I realize that it’s not Valentine’s Day just yet, but since it falls on Monday I thought you might be planning something special for the weekend. Like I said earlier in the week, this has not been the best week for me. My relationship advice for you today is really straight forward and simple. You don’t have to perform over the top gestures (like sky writing to proclaim your love), buy expensive items or create the ultimate dinner for your loved one(s). Just look them in the eyes and tell them how you feel about them. If you really want to give them something, write them a heartfelt note.
Bloody Mary Jello Shots Recipe
Makes 12 hearts (depending on size of cookie cutter)
- 2 Packets of Knox Gelatin
- 1/2 Cup Vodka
- 1 1/2 Cups Tomato Juice
- 3 Tablespoons Lemon Juice
- 1 Teaspoon Horseradish (grated horseradish root)
- 1/4 Teaspoon Celery Salt
- 1/8 Teaspoon Fresh Ground Black Pepper
- 1/8 Teaspoon Worcestershire Sauce
- Tabasco Sauce (to taste)
- 1 Celery Stalk (cut into thin strips)
Pour vodka and 1/2 cup tomato juice into a container (that will hold 3 cups of liquid) and sprinkle gelatin on top. Let sit for 5 minutes.
Heat 1 cup of tomato juice to just before boiling.
Pour hot tomato juice into container with vodka, tomato juice and gelatin.

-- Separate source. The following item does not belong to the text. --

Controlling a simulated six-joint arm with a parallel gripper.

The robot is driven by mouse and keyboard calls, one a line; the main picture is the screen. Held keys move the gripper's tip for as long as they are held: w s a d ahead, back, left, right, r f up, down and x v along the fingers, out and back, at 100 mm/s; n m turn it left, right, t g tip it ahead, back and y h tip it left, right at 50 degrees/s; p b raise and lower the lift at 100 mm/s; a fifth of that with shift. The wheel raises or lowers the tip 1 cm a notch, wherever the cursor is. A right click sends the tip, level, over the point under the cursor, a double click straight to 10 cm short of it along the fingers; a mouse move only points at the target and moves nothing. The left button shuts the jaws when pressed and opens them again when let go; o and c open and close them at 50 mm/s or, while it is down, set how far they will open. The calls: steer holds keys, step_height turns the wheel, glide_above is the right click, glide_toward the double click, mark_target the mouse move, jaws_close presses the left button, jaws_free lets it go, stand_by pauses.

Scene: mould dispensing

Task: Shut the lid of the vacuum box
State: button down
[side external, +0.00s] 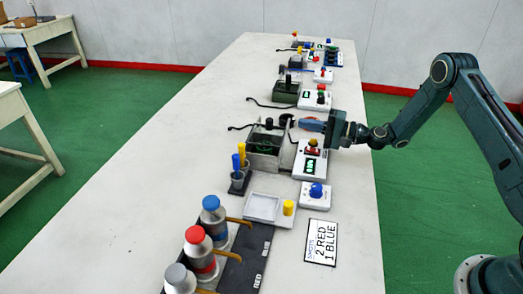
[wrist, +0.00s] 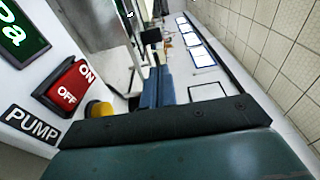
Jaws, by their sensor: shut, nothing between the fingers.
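The vacuum box (side external: 264,161) is a grey box with clear-looking walls, in the middle of the bench in the side external view. A dark panel with a black knob (side external: 268,122) shows at its upper far part. It looks like the lid standing raised, but its exact angle is hard to tell. My gripper (side external: 302,124) is at the right of the box, about level with its top, with its blue fingers pointing left towards it. The fingers are shut and empty. They also show in the wrist view (wrist: 158,82). Contact with the lid cannot be made out.
A pump unit (side external: 310,160) with a red ON/OFF switch (wrist: 68,87) and green display stands right of the box. Similar stations stand farther back.

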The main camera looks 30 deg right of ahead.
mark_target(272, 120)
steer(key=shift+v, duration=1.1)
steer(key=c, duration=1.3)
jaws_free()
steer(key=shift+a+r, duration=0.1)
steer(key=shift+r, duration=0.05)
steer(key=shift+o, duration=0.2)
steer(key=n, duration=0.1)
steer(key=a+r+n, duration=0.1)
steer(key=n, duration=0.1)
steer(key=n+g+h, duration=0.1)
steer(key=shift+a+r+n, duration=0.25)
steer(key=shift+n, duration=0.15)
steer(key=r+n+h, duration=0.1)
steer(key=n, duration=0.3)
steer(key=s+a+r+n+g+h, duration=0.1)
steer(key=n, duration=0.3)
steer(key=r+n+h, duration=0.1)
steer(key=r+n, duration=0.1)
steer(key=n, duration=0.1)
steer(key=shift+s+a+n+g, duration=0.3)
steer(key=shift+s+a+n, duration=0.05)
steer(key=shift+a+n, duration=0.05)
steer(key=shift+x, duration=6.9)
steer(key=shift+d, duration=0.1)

Stir until gelatin is melted.
Stir in remaining ingredients.
Line a 7″ x 10″ pan with plastic wrap and pour liquid into pan and chill for at least 3 hours.
If cut up celery isn’t stiff, put pieces into a bowl of ice water until it stiffens up.
Remove chilled Bloody Mary gelatin from refrigerator.
Cut out shapes using a cookie cutter.
Carefully slide the celery sticks diagonally through the gelatin hearts.
Serve immediately or put into a sealed container and refrigerate.